Recently at my work we had an intern. I was tasked with giving her some of my work to keep her busy. In theory, this would reduce my workload as well, since she was doing it. In practice, I had no motivation to make sure she was doing things well. In a month she’ll be gone, and I’ll be doing this myself again, so it doesn’t matter if she does a great job or a crap one, as long as it isn’t too screwed up for me to recover afterward. So I gave her a quick crash course, she spent an hour “being busy”, and afterwards I threw away all her work and redid it the way it should be.

Because it was easier than training her fully, and it doesn’t matter anyway.

I suspect a lot of office work follows this pattern. People do work they don’t need to do simply because it’s easier for a supervisor to let them do it, and it doesn’t matter because there is plenty of surplus labor available at the office. When one of my co-workers moved away a couple months ago she trained me in taking over a few of her duties. After she left the Director above both of us told me to simply not do about 70% of that. It wasn’t used for anything.

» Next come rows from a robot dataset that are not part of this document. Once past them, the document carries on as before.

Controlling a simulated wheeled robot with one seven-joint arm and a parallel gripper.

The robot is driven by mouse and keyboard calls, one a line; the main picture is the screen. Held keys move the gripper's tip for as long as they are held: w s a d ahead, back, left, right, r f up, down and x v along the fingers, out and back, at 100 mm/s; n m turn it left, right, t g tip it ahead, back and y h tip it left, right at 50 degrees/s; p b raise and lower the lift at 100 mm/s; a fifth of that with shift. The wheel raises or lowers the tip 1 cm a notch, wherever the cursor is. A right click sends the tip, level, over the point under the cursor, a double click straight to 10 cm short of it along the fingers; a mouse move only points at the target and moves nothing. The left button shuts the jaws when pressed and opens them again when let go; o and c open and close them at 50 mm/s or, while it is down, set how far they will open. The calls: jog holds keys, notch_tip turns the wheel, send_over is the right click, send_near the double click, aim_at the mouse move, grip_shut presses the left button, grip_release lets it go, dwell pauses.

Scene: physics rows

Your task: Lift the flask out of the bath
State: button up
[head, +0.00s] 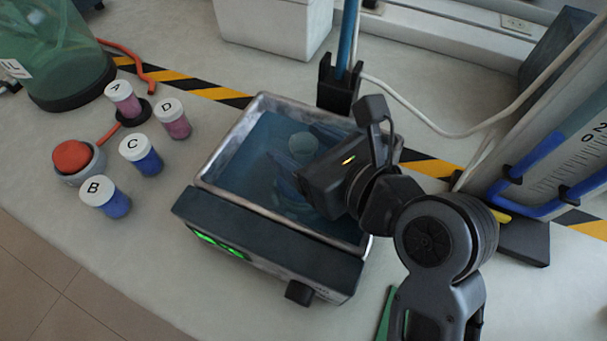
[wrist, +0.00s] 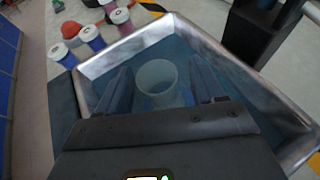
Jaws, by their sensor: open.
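The flask (head: 303,145) stands in the blue water of the bath (head: 225,150), with its pale round mouth showing near the middle. In the wrist view, the flask's mouth (wrist: 156,77) lies between the two fingers of my gripper (wrist: 158,88). The fingers are open, one on each side of the flask, with a gap to it on both sides. They reach down into the bath. In the head view my wrist covers the right part of the bath and most of the gripper. The flask's lower body is blurred by the water.
Lidded jars A (head: 123,98), B (head: 106,197), C (head: 141,154) and D (head: 173,119) stand left of the bath. A red button (head: 72,157) is beside them. A black post (head: 338,85) rises behind the bath; a white cable (head: 440,127) runs right. A green vessel (head: 55,50) stands far left.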

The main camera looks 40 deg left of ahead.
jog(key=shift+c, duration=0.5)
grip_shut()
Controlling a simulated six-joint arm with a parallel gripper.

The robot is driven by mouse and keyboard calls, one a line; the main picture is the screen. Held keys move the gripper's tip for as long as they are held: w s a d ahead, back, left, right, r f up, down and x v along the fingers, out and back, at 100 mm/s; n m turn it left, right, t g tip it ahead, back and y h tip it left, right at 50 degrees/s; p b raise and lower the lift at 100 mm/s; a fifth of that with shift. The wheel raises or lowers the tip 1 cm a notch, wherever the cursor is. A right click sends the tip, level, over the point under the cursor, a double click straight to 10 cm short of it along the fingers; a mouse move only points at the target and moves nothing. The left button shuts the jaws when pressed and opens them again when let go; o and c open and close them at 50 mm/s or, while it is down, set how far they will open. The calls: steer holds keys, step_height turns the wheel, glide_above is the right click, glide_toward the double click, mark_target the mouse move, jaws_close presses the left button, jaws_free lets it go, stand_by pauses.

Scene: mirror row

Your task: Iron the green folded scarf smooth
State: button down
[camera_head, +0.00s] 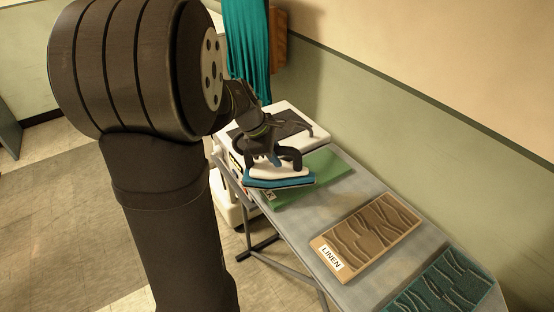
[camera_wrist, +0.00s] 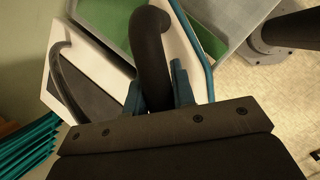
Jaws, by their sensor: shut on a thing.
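The green folded scarf (camera_head: 322,172) lies flat on the grey ironing board near its far end, and its visible part looks smooth. My gripper (camera_head: 277,158) is shut on the handle of a white and teal iron (camera_head: 280,178). The iron is over the scarf's left part and hides some of it; I cannot tell whether its sole touches the cloth. In the wrist view, the dark iron handle (camera_wrist: 152,50) sits between my teal fingertips (camera_wrist: 158,85), with the green scarf (camera_wrist: 118,22) beyond it.
A brown creased cloth (camera_head: 368,234) labelled LINEN and a dark teal creased cloth (camera_head: 443,284) lie nearer on the board (camera_head: 296,222). A white station with a dark top (camera_head: 290,118) stands at the far end. Teal cloth (camera_head: 247,45) hangs behind it. The wall runs along the right.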

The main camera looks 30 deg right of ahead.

This is how we have “jobless recoveries”. When there is a recession and a corporation doesn’t have excess income to pass around they can drop 20% of their work force and not lose any productivity, because 20% of the work was useless anyway. There is no need to rehire those employees after the recovery.

On the one hand, this is pretty horrifying to my capitalistic side. This is NOT how capitalism is supposed to work dammit! It’s supposed to be lean and mean, where waste is rewarded with bankruptcy! On the other hand, it’s kinda comforting for my socialistic side. These corporations are miniature welfare states, helping the public by providing unnecessary jobs for the unemployed out of their excess profits. They only shed these welfare jobs when forced to by a tightening market. Yes – they’re doing so unwittingly, and only because of human laziness. And it is ultimately inefficient and detrimental to economic growth. But it’s still kinda cute.